- **Problem details**: Can you transcribe the data exactly? Leave the pictures out.

- **Data**:
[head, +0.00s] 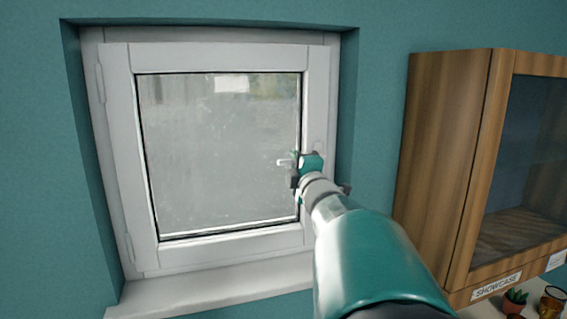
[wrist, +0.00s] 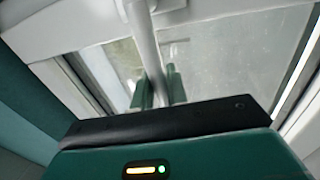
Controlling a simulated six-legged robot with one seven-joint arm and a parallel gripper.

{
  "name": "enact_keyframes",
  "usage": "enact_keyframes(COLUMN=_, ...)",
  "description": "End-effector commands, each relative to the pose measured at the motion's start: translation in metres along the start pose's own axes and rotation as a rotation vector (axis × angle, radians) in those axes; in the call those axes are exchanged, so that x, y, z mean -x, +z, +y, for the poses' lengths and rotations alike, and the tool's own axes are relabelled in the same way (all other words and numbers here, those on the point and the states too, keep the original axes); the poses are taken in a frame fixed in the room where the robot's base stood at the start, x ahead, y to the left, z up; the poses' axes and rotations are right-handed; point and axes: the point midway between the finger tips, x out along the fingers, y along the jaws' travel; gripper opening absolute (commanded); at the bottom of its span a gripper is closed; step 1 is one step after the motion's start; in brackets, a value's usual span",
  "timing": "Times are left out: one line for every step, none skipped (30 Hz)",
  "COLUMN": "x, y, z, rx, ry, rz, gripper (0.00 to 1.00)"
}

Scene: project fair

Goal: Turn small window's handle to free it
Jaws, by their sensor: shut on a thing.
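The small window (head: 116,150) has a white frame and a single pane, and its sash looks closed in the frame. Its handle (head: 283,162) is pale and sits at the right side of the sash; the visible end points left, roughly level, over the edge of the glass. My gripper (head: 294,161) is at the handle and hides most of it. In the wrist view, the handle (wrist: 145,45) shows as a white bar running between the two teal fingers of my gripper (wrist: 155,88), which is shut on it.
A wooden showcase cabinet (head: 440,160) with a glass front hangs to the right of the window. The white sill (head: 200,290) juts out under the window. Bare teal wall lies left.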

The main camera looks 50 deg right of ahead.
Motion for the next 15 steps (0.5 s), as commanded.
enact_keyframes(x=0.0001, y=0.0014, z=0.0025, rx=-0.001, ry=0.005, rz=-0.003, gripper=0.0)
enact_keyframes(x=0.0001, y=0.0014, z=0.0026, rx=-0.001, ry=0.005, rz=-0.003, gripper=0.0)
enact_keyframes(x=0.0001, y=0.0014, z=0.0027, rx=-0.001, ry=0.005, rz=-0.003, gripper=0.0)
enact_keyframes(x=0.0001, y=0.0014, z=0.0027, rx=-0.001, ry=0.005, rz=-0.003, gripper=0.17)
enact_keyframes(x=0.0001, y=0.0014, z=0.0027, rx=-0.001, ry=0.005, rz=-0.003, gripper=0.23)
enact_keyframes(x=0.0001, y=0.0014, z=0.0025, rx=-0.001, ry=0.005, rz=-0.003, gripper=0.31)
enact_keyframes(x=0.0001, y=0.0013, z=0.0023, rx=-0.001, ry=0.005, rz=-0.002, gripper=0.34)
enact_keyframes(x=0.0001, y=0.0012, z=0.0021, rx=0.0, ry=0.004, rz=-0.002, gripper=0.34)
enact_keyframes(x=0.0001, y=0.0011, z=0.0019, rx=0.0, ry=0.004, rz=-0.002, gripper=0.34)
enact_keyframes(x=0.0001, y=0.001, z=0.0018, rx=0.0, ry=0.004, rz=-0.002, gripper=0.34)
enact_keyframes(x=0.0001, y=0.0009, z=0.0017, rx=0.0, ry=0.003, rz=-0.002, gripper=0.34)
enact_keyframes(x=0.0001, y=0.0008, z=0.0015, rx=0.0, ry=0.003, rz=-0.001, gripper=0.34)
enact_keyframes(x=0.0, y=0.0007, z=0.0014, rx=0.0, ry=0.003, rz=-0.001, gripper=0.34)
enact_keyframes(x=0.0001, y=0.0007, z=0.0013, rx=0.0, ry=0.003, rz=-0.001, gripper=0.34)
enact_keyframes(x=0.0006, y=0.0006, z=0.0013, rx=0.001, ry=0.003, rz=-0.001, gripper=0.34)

- **Task solution**:
[head, +0.00s] 
[wrist, +0.00s] 
Controlling a simulated six-legged robot with one seven-joint arm and a parallel gripper.

{
  "name": "enact_keyframes",
  "usage": "enact_keyframes(COLUMN=_, ...)",
  "description": "End-effector commands, each relative to the pose measured at the motion's start: translation in metres along the start pose's own axes and rotation as a rotation vector (axis × angle, radians) in those axes; in the call those axes are exchanged, so that x, y, z mean -x, +z, +y, for the poses' lengths and rotations alike, and the tool's own axes are relabelled in the same way (all other words and numbers here, those on the point and the states too, keep the original axes); the poses are taken in a frame fixed in the room where the robot's base stood at the start, x ahead, y to the left, z up; the poses' axes and rotations are right-handed; point and axes: the point midway between the finger tips, x out along the fingers, y along the jaws' travel; gripper opening absolute (commanded); at the bottom of its span a gripper is closed; step 1 is one step after the motion's start; in brackets, a value's usual span",
  "timing": "Times are left out: one line for every step, none skipped (30 Hz)",
  "COLUMN": "x, y, z, rx, ry, rz, gripper (0.00 to 1.00)"
}

Scene: project fair

Goal: Turn small window's handle to free it
Jaws, by their sensor: shut on a thing.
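The small window (head: 116,150) has a white frame and a single pane, and its sash looks closed in the frame. Its handle (head: 283,162) is pale and sits at the right side of the sash; the visible end points left, roughly level, over the edge of the glass. My gripper (head: 294,161) is at the handle and hides most of it. In the wrist view, the handle (wrist: 145,45) shows as a white bar running between the two teal fingers of my gripper (wrist: 155,88), which is shut on it.
A wooden showcase cabinet (head: 440,160) with a glass front hangs to the right of the window. The white sill (head: 200,290) juts out under the window. Bare teal wall lies left.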

The main camera looks 50 deg right of ahead.
Motion for the next 15 steps (0.5 s), as commanded.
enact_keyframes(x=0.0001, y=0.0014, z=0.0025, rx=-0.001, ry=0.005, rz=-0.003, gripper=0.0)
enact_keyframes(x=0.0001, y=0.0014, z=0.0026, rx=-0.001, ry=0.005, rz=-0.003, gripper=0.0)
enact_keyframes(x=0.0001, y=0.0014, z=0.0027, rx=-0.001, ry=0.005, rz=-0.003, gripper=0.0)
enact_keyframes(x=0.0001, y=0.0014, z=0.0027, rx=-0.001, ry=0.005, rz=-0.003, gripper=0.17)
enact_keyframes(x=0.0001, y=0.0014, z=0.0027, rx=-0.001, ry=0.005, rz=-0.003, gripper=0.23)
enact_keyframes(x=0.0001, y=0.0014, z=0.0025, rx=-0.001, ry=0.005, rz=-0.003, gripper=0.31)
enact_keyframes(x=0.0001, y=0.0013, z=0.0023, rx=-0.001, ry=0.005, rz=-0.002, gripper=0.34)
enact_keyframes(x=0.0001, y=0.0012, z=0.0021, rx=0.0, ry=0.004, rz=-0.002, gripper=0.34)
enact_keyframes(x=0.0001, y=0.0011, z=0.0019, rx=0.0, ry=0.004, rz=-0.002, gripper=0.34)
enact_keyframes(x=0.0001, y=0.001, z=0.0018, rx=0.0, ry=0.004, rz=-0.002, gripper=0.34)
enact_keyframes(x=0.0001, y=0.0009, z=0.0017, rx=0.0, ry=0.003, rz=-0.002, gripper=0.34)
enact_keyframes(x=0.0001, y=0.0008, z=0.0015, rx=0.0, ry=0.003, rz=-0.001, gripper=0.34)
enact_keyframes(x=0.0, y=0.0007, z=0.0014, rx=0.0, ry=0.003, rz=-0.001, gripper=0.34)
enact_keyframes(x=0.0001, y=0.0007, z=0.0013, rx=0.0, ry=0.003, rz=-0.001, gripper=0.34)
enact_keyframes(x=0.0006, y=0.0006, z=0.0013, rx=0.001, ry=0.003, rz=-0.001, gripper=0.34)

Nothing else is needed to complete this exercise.